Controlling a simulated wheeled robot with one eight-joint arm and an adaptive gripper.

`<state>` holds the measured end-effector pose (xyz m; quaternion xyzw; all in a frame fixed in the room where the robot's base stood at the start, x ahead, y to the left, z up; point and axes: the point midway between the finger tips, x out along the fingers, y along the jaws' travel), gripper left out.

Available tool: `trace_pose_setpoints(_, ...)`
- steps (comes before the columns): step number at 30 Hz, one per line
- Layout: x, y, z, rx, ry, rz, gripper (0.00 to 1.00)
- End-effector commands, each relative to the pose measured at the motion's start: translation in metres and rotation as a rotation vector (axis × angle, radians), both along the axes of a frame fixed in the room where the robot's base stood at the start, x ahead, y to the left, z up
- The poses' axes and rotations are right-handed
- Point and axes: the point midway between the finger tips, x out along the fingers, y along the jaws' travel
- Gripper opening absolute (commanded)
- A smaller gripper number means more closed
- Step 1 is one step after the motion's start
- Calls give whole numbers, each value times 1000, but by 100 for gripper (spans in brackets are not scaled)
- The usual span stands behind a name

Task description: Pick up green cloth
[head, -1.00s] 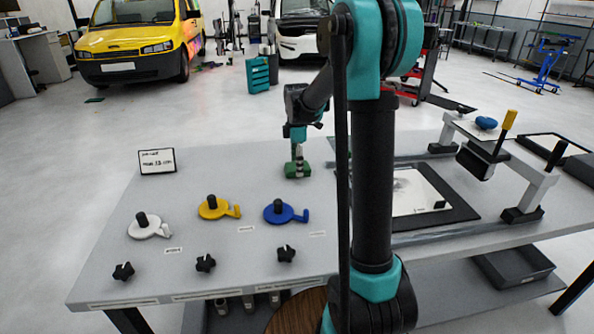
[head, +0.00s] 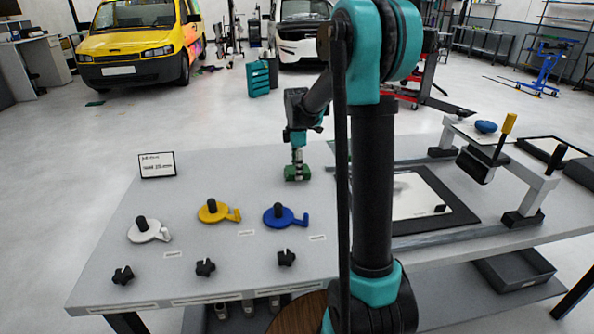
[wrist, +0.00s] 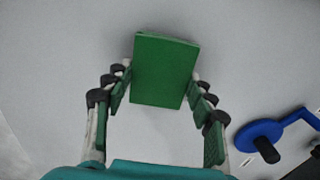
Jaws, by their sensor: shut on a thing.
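The green cloth (head: 291,174) is a small green block-like piece at the back middle of the grey table. In the wrist view the green cloth (wrist: 164,70) shows as a flat green rectangle between the fingertips. My gripper (head: 297,172) points down over it, and in the wrist view my gripper (wrist: 162,88) has its fingers along both sides of the cloth, shut on it. The cloth is at or very near the table top; I cannot tell whether it is clear of the surface.
White (head: 149,233), yellow (head: 214,212) and blue (head: 280,216) handled discs lie in front, with black knobs (head: 205,267) nearer the edge. A sign (head: 157,165) stands at the left. A framed press (head: 535,190) and black-bordered sheet (head: 462,215) are at the right.

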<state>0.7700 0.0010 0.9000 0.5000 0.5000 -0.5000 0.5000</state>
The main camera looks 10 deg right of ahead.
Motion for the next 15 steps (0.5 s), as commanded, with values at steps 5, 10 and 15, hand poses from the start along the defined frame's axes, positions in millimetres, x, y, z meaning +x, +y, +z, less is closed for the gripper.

■ ■ ■ ■ ■

▶ [Exercise description]:
Starting with the line that contains "<state>0.7700 0.0010 0.9000", return each line through the last one of the data above, exactly as written and nothing more.

▶ [Task response]:
<state>0.7700 0.0010 0.9000 0.5000 0.5000 -0.5000 0.5000</state>
The main camera looks 10 deg right of ahead.
Motion for the next 15 steps (0.5 s), as commanded, with values at steps 5, 10 and 15, hand poses from the start along the defined frame's axes, positions in millimetres, x, y, z meaning +x, +y, +z, less is closed for the gripper.

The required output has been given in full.